Żydowska wieczerza paschalna była zazwyczaj celebrowana w rodzinie. Z reguły jako głowa rodziny przewodniczył jej ojciec. Gesty i znaki były wkomponowane w pochwalną narrację zbawczych dzieł Boga, szczególnie z czasów wyjścia z Egiptu. W takim kontekście dokonywało się przekazywanie dzieciom wiary oraz sprawowanie pamięci wydarzenia zbawczego w odniesieniu do uczestników liturgii.
Jednym z ważnych elementów uczty był chleb przaśny, gest łamania go i rozdzielania dla spożycia. W pewnym momencie ten, kto przewodniczył, brał w ręce chleb przaśny, dzielił go na dwie części i przedstawiał go w takich lub podobnych słowach: „Oto chleb udręczenia, który nasi ojcowie jedli w ziemi egipskiej; kto jest głodny, niechaj przyjdzie i spożywa; kto jest w potrzebie, niechaj przyjdzie i świętuje z nami Paschę. W tym roku tutaj, a w przyszłym w ziemi Izraela; w tym roku tutaj jako niewolnicy, a w przyszłym w ziemi Izraela jako wolni”.
Symboliczna wymowa chleba udręczenia była uwypuklona przez zestawienie z gorzkimi ziołami w opowiadaniu o wydarzeniach wyjścia (por. Wj 12, 8). Było to nawiązanie do gorzkiej rzeczywistości niewoli oraz do wyjścia z niej. Przaśny chleb oznacza pospieszne wyjście z niewoli oraz zerwanie ze wszystkim, co stanowi niewolę (stary kwas). Zaproszenie skierowane do każdego, kto jest głodny, aby przyszedł i spożywał Paschę, wskazuje na wspólnotowy wymiar wydarzenia - zarówno przeszłego, jak i tego, które jest celebrowane. Przybiera ono formę praktycznego zaproszenia do udziału w uczcie paschalnej biednych, tzn. tych, którzy nie mieli możliwości przygotowania tej uczty. Ten gest dobroci względem ubogich otrzymuje także wymiar duchowy: tylko biedni i potrzebujący, tylko ci, którzy odkrywają potrzebę wyzwolenia z niewoli, mogą rzeczywiście celebrować Paschę.
Kiedy więc w takim kontekście Pan Jezus wziął w swoje ręce chleb przaśny i nie nazwał go chlebem udręczenia, lecz wypowiedział nad nim słowa: „To jest Ciało moje”, tym samym nadał temu gestowi nowe znaczenie.

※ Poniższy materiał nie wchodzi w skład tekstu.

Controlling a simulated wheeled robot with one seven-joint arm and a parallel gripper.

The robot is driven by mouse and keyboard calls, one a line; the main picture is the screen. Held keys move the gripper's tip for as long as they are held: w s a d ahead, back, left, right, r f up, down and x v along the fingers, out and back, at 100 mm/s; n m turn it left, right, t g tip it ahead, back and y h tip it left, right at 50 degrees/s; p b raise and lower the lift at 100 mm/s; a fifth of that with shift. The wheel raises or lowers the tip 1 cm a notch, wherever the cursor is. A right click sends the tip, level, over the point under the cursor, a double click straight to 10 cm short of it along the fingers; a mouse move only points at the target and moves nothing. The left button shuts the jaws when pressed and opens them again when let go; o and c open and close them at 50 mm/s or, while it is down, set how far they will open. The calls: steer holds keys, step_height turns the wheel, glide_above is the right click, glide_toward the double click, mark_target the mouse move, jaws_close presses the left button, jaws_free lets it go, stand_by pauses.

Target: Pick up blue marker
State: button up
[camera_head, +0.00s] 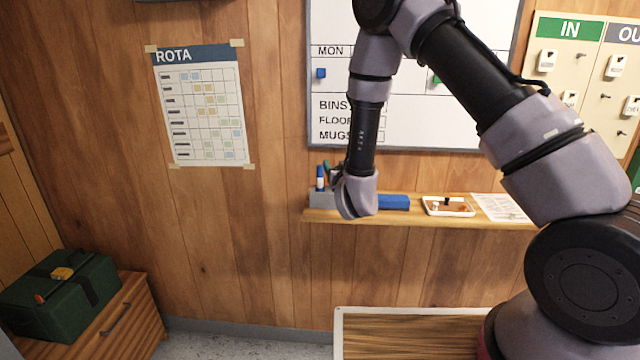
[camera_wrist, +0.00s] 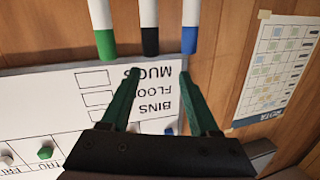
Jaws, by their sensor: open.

Dla przeżywających Paschę wraz z Jezusem było czymś oczywistym, że w tym momencie chodziło o wspomnienie, a właściwie - według żydowskiego rozumienia celebracji - o uobecnienie działania Boga wyzwalającego z niewoli i wprowadzającego w perspektywę nowości życia. To właśnie symbolizowało spożywanie przez siedem dni chleba przaśnego, zaczynionego w Egipcie w pospiechu, w stanie napięcia i niebezpieczeństwa, w sytuacji gotowości wyjścia i zostawienia wszystkiego.
Co jednak miały w tym kontekście oznaczać Jezusowe słowa: „To jest Ciało moje”? Wyjaśnienie możemy znaleźć już w samych słowach konsekracji: „To jest Ciało moje za was wydane. To czyńcie na moją pamiątkę”. Jezus niejako postawił siebie w owej sytuacji, jaką przedstawiał przaśny chleb udręczenia, będący jednocześnie znakiem dokonanego wyjścia z niewoli. Teraz to Jezus wchodzi w udręczenie i bierze na siebie całą jego rzeczywistość, aby dokonać wyjścia z niego. Co więcej, w pewien sposób utożsamia siebie samego i całą swoją rzeczywistość z tym, co w liturgii paschalnej przedstawiał przaśny chleb udręczenia, a jednocześnie znak wyjścia z niewoli. Obejmuje to całość Wcielenia, od Poczęcia aż do Paschy. Kiedy więc daje uczniom ten chleb i oznajmia: „To jest Ciało moje za was wydane”, odkrywa im swoją sytuację i wprowadza ich samych w zasięg tego wydarzenia.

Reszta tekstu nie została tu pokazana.